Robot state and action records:
====================
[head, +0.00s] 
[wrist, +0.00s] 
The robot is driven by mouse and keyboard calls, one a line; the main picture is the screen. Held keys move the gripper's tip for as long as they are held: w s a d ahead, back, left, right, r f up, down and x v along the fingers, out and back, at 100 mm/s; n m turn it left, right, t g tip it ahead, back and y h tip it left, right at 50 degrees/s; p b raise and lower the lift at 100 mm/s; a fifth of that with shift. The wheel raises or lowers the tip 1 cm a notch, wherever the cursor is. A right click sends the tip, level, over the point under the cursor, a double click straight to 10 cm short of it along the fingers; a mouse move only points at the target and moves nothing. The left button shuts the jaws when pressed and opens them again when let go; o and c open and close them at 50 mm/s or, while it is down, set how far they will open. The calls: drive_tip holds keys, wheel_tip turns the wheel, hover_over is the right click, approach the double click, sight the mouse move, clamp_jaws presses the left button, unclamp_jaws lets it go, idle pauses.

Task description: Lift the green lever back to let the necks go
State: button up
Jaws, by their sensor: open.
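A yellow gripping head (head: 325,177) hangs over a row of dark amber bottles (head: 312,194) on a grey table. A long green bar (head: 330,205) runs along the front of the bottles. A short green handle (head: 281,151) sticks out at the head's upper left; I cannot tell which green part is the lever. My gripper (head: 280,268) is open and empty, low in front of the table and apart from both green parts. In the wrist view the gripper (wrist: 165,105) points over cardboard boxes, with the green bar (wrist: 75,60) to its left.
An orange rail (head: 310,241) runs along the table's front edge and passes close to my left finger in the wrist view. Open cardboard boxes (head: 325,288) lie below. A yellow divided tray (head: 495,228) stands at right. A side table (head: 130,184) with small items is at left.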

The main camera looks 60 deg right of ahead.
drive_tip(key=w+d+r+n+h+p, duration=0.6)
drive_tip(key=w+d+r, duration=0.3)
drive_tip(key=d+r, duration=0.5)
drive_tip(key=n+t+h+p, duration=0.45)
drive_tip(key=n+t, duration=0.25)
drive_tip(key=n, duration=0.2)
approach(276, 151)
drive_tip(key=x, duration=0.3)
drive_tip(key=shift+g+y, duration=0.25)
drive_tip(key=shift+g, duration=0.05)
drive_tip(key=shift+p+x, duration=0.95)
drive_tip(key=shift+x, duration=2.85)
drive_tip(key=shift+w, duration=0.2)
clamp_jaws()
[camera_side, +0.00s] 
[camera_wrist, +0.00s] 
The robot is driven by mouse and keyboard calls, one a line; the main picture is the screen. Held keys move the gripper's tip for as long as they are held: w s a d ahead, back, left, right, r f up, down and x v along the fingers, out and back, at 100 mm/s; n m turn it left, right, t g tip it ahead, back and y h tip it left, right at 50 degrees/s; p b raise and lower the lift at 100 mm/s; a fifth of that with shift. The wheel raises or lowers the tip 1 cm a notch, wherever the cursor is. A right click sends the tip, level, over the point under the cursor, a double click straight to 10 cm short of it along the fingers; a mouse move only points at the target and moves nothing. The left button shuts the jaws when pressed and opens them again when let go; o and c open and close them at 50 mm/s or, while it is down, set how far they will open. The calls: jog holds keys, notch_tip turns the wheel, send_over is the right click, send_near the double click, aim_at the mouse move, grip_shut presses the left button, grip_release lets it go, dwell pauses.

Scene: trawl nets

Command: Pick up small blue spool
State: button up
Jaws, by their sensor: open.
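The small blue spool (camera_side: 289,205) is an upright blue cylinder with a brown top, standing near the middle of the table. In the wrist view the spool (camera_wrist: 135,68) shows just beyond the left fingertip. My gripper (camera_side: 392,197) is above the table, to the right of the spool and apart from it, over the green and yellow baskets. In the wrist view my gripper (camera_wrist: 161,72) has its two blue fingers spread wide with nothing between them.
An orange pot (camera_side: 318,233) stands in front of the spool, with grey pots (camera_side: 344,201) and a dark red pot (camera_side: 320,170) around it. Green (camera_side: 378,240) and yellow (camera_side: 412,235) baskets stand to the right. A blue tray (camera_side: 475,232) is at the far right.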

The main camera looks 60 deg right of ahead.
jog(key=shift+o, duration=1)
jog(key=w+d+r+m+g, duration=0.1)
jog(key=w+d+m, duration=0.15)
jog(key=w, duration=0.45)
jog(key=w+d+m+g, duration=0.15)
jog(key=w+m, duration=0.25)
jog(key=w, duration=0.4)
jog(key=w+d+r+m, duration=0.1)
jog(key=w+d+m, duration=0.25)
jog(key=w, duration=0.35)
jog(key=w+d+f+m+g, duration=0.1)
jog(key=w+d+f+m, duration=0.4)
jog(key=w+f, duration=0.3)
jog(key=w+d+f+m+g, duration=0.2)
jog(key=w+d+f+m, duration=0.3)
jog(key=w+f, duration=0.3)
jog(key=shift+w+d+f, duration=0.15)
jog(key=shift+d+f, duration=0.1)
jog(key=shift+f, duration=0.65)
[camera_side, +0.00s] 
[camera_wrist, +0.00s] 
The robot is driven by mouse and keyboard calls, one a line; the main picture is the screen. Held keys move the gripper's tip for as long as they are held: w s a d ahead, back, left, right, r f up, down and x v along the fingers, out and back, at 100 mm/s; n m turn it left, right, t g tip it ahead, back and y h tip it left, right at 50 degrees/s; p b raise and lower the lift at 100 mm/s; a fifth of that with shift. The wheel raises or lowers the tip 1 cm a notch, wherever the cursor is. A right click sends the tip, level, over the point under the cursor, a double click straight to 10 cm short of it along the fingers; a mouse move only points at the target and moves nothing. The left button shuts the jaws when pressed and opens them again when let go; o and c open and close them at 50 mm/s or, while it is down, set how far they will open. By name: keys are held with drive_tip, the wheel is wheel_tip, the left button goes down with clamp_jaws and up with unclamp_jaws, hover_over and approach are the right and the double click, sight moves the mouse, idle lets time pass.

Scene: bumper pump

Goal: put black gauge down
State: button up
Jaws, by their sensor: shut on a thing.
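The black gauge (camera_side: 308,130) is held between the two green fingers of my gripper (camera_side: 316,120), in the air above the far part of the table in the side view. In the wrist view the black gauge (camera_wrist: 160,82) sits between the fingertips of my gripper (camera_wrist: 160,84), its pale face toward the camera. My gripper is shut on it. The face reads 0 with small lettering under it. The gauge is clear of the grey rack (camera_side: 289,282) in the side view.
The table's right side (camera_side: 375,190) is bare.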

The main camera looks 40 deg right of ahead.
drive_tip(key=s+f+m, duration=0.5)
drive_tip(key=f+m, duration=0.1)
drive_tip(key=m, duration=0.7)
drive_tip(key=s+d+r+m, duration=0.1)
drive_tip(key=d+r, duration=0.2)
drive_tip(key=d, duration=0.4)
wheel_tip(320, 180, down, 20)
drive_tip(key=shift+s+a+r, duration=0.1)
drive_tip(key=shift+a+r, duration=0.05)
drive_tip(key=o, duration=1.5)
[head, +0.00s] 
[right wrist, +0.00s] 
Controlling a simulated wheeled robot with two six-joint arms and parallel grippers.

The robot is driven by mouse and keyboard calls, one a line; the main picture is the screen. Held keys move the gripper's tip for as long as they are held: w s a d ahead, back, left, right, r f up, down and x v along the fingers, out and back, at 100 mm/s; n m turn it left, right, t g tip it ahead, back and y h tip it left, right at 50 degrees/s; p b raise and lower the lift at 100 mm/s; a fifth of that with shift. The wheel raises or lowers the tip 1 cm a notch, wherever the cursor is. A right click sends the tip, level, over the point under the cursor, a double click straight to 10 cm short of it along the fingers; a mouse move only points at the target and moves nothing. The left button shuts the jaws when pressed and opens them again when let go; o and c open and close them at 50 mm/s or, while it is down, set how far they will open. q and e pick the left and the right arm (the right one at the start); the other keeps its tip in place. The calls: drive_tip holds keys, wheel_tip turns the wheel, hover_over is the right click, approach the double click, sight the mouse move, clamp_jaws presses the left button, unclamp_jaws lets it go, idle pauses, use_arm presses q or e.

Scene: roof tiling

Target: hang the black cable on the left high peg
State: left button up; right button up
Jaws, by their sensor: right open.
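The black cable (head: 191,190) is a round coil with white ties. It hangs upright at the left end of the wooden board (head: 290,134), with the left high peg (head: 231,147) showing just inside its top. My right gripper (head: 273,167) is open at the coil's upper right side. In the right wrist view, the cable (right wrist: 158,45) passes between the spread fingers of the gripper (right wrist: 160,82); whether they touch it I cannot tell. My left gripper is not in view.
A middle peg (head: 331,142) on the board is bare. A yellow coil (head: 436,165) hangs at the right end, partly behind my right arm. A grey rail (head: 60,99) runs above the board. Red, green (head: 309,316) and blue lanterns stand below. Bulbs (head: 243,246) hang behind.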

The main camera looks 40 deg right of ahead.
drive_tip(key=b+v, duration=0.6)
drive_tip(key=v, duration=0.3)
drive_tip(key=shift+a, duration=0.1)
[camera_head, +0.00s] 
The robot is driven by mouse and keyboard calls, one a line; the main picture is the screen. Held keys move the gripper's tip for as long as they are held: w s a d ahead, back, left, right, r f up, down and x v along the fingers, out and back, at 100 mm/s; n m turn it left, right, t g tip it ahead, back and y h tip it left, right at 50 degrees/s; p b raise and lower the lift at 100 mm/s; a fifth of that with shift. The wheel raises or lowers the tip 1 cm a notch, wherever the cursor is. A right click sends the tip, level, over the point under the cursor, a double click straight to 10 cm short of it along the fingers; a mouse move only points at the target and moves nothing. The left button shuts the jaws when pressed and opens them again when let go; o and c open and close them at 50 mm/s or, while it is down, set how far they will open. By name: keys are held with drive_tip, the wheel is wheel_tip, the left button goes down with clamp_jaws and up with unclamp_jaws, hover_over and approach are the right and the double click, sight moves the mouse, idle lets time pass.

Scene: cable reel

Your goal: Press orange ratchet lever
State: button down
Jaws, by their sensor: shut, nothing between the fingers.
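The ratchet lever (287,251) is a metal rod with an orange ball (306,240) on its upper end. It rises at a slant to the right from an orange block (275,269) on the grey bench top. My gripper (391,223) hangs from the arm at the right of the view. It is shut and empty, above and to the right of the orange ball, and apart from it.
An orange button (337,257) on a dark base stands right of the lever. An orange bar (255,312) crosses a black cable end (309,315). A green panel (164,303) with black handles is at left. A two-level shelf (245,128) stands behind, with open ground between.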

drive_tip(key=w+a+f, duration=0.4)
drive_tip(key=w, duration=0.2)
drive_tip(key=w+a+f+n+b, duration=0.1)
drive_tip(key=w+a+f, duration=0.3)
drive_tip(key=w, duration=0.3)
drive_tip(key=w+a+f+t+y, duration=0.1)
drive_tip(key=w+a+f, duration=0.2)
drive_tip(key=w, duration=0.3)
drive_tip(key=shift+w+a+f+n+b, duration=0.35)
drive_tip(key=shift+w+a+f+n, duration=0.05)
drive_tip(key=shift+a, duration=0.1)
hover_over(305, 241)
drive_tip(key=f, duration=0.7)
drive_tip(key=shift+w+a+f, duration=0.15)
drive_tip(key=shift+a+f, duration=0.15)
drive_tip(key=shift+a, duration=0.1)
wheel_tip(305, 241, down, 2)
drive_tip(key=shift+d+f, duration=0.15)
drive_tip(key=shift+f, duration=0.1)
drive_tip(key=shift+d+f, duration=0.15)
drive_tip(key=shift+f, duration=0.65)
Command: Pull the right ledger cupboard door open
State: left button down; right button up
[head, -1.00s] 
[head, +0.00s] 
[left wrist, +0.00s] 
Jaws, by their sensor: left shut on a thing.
====================
- _GIVEN TASK_: Using the material above, count the lines containing the word "Scene". Reply with the number alone.

- _RESULT OF THE EXERCISE_: 4